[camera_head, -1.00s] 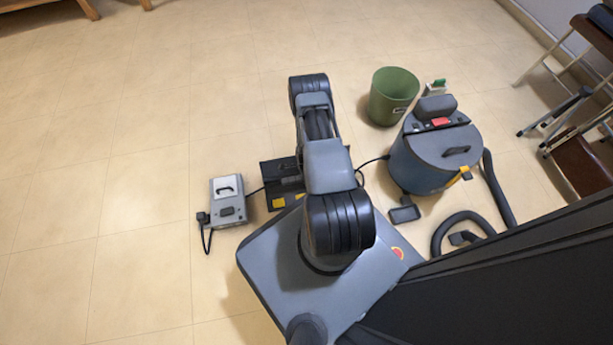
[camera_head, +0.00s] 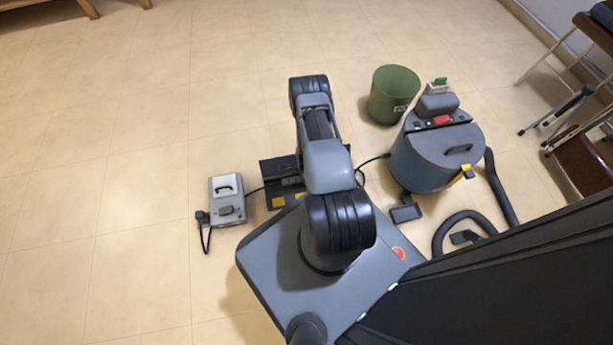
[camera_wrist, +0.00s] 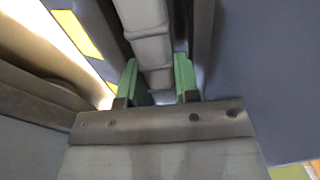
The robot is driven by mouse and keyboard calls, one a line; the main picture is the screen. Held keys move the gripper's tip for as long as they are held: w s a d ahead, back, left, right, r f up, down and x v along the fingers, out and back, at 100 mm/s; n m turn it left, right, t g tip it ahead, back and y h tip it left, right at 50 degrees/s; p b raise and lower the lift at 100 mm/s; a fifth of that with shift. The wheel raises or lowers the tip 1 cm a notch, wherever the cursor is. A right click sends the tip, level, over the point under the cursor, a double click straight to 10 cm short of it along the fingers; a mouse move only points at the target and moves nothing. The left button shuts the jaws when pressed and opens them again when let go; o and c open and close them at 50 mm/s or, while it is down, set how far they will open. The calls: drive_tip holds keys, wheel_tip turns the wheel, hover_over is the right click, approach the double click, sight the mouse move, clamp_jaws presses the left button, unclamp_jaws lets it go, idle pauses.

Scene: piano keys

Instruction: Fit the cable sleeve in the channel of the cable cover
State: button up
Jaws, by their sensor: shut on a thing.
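My gripper (camera_wrist: 157,82) shows at the middle of the wrist view, its two green fingertips on either side of a grey ribbed cable sleeve (camera_wrist: 150,42). It is shut on the sleeve, which runs up and away from the fingers. Dark walls, seemingly of the cable cover (camera_wrist: 95,22), stand on both sides, with a yellow patch at upper left. Whether the sleeve is seated in the channel cannot be told. In the head view the black cable cover (camera_head: 268,172) with yellow patches lies on the floor, partly behind my arm; my gripper is hidden there.
A grey box (camera_head: 227,187) with a cable stands left of the cover. A green bin (camera_head: 391,97) and a blue-grey vacuum cleaner (camera_head: 433,160) with its hose (camera_head: 500,195) stand to the right. A stool (camera_head: 583,165) is at far right. Open floor lies left.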

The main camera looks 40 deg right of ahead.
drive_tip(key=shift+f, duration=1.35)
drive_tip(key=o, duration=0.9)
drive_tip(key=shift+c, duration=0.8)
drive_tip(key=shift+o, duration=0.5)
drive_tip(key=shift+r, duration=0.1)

····················

# PROBLEM TO WORK ON
Give again the lines from the line holding "Jaws, by their sensor: shut on a thing." through the close of the listing, both included, exactly as written and with nothing else.

# THE RESULT
Jaws, by their sensor: shut on a thing.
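My gripper (camera_wrist: 157,82) shows at the middle of the wrist view, its two green fingertips on either side of a grey ribbed cable sleeve (camera_wrist: 150,42). It is shut on the sleeve, which runs up and away from the fingers. Dark walls, seemingly of the cable cover (camera_wrist: 95,22), stand on both sides, with a yellow patch at upper left. Whether the sleeve is seated in the channel cannot be told. In the head view the black cable cover (camera_head: 268,172) with yellow patches lies on the floor, partly behind my arm; my gripper is hidden there.
A grey box (camera_head: 227,187) with a cable stands left of the cover. A green bin (camera_head: 391,97) and a blue-grey vacuum cleaner (camera_head: 433,160) with its hose (camera_head: 500,195) stand to the right. A stool (camera_head: 583,165) is at far right. Open floor lies left.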

The main camera looks 40 deg right of ahead.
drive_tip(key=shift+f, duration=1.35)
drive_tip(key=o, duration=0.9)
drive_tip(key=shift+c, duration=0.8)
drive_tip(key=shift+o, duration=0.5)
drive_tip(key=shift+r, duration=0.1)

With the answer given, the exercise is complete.